シュテファン大公 (Stefan cel Mare)
(?〜1504.7.2)

 モルドヴァ公シュテファン三世(在位1457〜1504)。ヴラド三世(串刺し公)の母方の伯父ボグダン二世の子で、ヴラドの従弟に当たる。身長は150cm足らずと小柄だったらしいが、歴史家グリゴーレ・ウレケによれば「勤勉にして調和の取れた人物で、仕事をどう進めるかの途を知り、人々が彼を求めるときには必ず登場してきた。戦闘に優れ、苦戦に陥った時も彼の姿をみるだけで部下は逃亡せず、このためあらゆる戦いに勝利を収めた。敗北した際も彼は希望を失わず、勝利者を常に打ち破った。」という。47回の会戦において一度しか敗れたことが無いといわれる。
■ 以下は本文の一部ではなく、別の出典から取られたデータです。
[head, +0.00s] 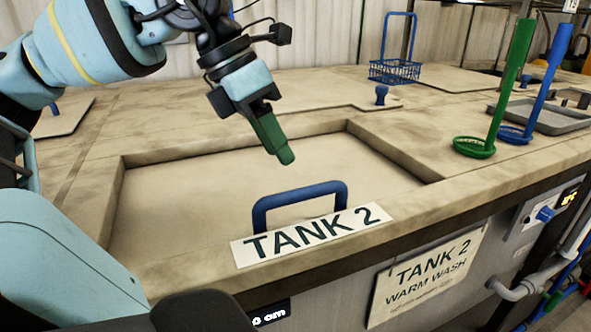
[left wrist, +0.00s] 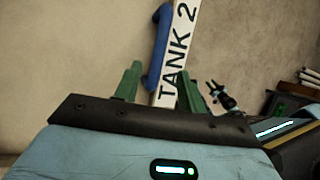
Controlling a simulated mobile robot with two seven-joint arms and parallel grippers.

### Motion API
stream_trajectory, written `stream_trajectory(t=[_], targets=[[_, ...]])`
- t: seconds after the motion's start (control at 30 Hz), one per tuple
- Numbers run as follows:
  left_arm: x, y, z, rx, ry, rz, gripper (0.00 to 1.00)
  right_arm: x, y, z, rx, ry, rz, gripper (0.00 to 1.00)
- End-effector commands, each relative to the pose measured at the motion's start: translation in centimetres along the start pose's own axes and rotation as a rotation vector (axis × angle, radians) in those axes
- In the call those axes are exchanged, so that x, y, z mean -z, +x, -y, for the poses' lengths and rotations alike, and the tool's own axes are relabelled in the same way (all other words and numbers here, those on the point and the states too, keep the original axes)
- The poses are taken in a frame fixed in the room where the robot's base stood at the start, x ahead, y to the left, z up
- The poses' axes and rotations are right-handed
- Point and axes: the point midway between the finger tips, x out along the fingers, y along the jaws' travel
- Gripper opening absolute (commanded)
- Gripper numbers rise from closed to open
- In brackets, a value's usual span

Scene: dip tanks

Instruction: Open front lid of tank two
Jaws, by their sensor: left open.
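The front lid of tank two (head: 210,185) is a flat beige panel lying closed in its recess in the counter. Its blue bar handle (head: 300,188) stands at the front edge, just behind the white TANK 2 label (head: 312,233). My left gripper (head: 285,155) hangs above the lid, behind and above the handle, apart from it. In the left wrist view, the blue handle (left wrist: 157,52) and the label (left wrist: 178,50) lie beyond the green fingers of my left gripper (left wrist: 155,85), which are spread with nothing between them. My right gripper is not in view.
A blue basket (head: 395,71), a blue knob (head: 381,95) on a rear lid, and green (head: 474,147) and blue (head: 515,134) long-handled ring tools stand on the counter behind and right. A grey tray (head: 545,118) lies beside them. A TANK 2 WARM WASH sign (head: 425,280) hangs on the front.

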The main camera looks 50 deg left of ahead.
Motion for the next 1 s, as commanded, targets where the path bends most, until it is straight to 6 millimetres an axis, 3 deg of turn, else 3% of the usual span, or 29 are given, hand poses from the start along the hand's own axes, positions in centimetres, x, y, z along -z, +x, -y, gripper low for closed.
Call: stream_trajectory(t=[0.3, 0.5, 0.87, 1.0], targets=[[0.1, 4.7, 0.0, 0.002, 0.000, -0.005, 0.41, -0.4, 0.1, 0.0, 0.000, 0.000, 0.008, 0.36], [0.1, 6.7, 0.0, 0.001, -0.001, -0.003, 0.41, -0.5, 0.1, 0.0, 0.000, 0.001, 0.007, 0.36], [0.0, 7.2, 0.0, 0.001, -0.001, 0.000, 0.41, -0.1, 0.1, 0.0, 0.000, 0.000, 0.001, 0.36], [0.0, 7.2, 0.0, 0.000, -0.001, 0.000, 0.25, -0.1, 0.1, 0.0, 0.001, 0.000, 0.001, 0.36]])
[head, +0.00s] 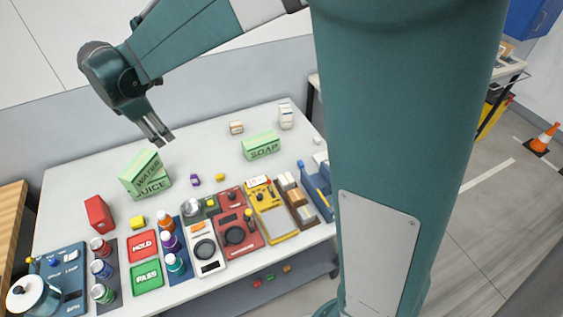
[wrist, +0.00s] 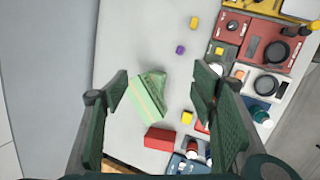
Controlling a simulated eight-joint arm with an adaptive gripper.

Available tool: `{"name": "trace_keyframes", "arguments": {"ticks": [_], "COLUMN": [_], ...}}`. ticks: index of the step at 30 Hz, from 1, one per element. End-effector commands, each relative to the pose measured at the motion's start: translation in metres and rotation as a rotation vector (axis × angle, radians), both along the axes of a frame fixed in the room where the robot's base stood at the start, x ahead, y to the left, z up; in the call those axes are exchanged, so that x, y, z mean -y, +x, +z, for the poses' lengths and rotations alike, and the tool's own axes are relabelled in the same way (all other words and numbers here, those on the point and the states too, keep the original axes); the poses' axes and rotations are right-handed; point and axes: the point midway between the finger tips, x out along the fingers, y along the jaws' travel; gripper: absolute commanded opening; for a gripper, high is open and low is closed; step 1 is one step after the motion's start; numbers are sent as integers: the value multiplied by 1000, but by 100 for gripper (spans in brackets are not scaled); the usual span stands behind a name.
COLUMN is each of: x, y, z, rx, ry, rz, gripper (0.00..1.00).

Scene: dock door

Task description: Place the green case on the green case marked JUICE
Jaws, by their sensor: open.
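A green case marked WATER (head: 147,168) sits on top of the green case marked JUICE (head: 153,187) at the left of the table. The WATER case is turned a little against the JUICE case; I cannot tell whether it lies fully flat. In the wrist view the pale green WATER case (wrist: 147,101) shows between the fingers, with part of the darker JUICE case behind it. My gripper (head: 159,136) is open and empty above and apart from the cases. It also shows in the wrist view (wrist: 160,88). A green case marked SOAP (head: 262,146) stands further right.
A red box (head: 98,214) and a yellow block (head: 136,222) are near the cases. Small purple (head: 195,180) and yellow blocks lie to the right. Bottles, HOLD and PASS pads and devices fill the front. The table's back left is clear.

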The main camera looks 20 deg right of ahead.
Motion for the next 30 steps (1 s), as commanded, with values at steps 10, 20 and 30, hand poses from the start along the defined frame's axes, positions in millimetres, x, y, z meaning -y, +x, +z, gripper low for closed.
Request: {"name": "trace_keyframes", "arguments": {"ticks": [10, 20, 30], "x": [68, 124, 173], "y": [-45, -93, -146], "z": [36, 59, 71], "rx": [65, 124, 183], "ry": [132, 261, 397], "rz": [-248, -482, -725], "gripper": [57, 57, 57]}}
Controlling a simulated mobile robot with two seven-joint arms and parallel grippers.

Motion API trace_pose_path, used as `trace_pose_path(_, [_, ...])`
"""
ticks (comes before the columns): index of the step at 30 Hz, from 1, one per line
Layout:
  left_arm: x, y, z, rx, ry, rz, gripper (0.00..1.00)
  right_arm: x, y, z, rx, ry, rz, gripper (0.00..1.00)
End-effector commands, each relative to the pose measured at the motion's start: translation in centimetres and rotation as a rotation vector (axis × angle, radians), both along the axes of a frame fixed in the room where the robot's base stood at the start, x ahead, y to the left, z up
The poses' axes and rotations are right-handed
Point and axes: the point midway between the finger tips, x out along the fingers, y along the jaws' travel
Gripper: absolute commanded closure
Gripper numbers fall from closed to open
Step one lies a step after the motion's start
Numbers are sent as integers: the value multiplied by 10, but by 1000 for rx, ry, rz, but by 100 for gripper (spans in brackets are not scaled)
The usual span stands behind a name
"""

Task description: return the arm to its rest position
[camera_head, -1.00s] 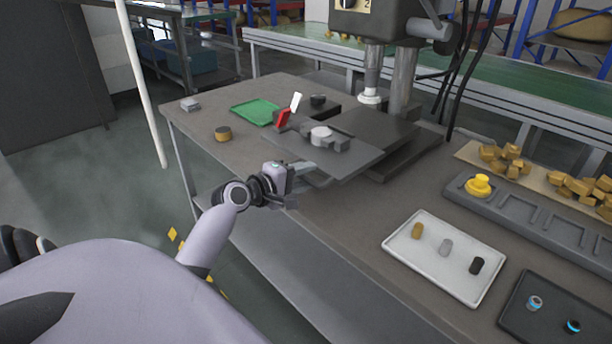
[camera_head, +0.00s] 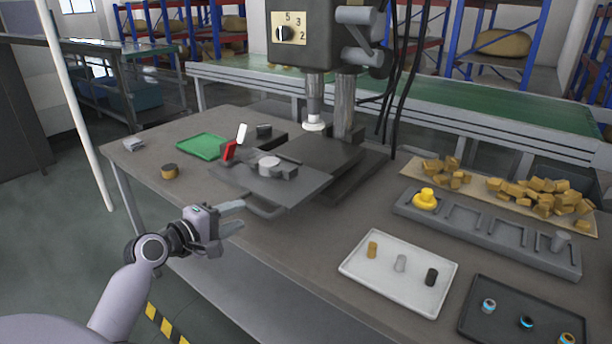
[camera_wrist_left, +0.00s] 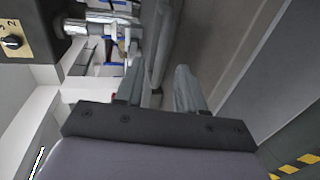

 1447年にヴラドがモルドヴァに亡命した際に知り合い、ボグダン二世が暗殺されると、共にトランシルヴァニアに亡命している。
 当時のモルドヴァは、ハンガリーやポーランドなどから名目ばかりの公が仕立てられ、内紛が続いていた。シュテファンは中小貴族や自由農民と手を結ぶことで大貴族や特権市民に対抗。中央集権化による強力な国家と軍隊の組織を図った。モルドヴァは東西貿易の要路にあり、関税収入が国庫の重要部分を占めていたが、彼はブラショフ、ビストリッツァなどの貿易商人に特権を与え、また小貴族、手工業者、自由農民を保護して、領主化を図る大貴族の勢力を抑えた。自由な共同体を保持していた農民は、公を支持してその主要な戦力となった。当時、南東ヨーロッパ全域の支配を目指していたオスマン帝国はワラキアの宗主国となり、またハンガリー、ポーランドもモルドヴァを脅かしていたので、彼は随時ハンガリー、ポーランドのほか、ボヘミヤ、ヴェネツィア、ロシアとも同盟関係を結んでこれに対抗した。
 1465年にはモルドヴァに敵対するラドウ三世(美男公)の下でワラキア領となっていたドナウ河口の要衝キリアを確保、その後も数度に渡ってワラキア軍を破った。また、ワラキア公として公族のバサラプ二世(ライオタ)を擁して数度遠征し、ラドウ三世やトランシルヴァニア領主シュテファネス・バートリらが推すライオタの息子バサラプ・ツェペルシュと公位を争わせる。しかし、バサラプ二世が数度に渡ってラドウ三世に敗れたことで彼を見限り、ヴラド三世をハンガリーから解放させるが、彼も即位後間もなく謀殺されてしまう。シュテファンは、少年時代からの友人である彼の死を深く悲しんだと云う。
 1475,76,84年のオスマン軍との戦闘でもしばしばこれを破り、1487年にはオスマン帝国への貢納を認めはしたが、国の自治権は維持した。ルーマニアを代表する偉大な君主の一人である。
 彼が戦勝のたびに建立したプトゥナ、ボロネツなどの教会、修道院はモルドヴァ美術の最高の歴史的遺産となっている。


(1) 恐らくヴラド三世にとってかなり身近であったろう人物。彼を敵と見るか味方と見るかによって、状況は大きく変わるだろう。